The authors of the paper argue that, in the absence of sustainable fiscal consolidation. it is not realistic to hope for a quick accession.

They briefly present the conclusions presented by the European Central Bank and the European Commission in the convergence reports published on June 1, which assess the progress made by Bulgaria, the Czech Republic, Croatia, Hungary, Poland, Romania and Sweden – the seven member states outside the euro area that legally committed to adopt the euro currency:

only Croatia and Sweden meet the price stability criterion; all member states meet the public finance criterion, except Romania, which is the only member state in Excessive Deficit Procedure (EDP); Bulgaria and Croatia meet the exchange rate criterion; Bulgaria, Croatia, the Czech Republic and Sweden meet the long-term interest rate criterion; Croatia meets the four nominal convergence criteria and its legislation is fully compatible with the requirements of the TFEU.

According to the paper, the convergence report of Croatia was discussed in the Economic and Financial Committee of the EU and in the Ecofin Council, and the proposal for a Council decision and a Council regulation regarding the introduction of the euro in Croatia, on January 1, 2023, was adopted.

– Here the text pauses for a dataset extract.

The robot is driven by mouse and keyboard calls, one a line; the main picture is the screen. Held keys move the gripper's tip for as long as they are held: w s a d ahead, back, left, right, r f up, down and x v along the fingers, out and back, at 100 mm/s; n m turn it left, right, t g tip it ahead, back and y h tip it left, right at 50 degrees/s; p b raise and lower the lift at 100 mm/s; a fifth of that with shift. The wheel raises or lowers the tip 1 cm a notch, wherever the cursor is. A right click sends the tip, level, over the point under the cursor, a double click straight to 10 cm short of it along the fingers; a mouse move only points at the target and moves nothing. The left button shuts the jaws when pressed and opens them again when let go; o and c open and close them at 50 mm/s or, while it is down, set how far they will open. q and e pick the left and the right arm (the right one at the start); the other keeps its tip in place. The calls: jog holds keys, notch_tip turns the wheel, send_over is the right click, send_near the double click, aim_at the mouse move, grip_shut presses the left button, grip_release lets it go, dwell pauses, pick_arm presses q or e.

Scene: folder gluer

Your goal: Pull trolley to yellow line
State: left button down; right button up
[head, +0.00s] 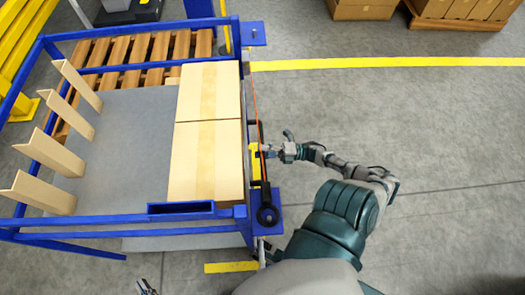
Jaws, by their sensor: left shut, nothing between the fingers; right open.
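The blue-framed structure that looks like the trolley (182,210) fills the left of the head view. Two cardboard boxes (207,147) lie along its right side. A long yellow line (400,63) crosses the floor at the upper right. My right gripper (270,152) is open beside the trolley's right edge, near a black upright bar (262,165) and a yellow part. I cannot tell whether it touches them. My left gripper (147,287) is shut and empty at the bottom edge, in front of the trolley's near side, mostly cut off.
A wooden pallet (140,50) stands behind the trolley. Yellow rails (22,40) stand at the far left. Boxes on a pallet (460,10) are at the top right. A short yellow strip (230,267) lies at the near edge. The grey floor (440,150) at right is clear.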

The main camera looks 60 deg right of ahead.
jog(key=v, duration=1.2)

“While the authorities in Bulgaria reiterate the objective of joining the euro zone in 2024, in other member states outside the euro zone – Poland, the Czech Republic, Hungary – the path towards the single European currency does not seem to be a priority in the current situation, the attention being strongly focused on the management of the energy crisis and the economic-social impact of the war in Ukraine, as well as on efforts to curb inflation and avoid a strong recession”, the authors emphasize.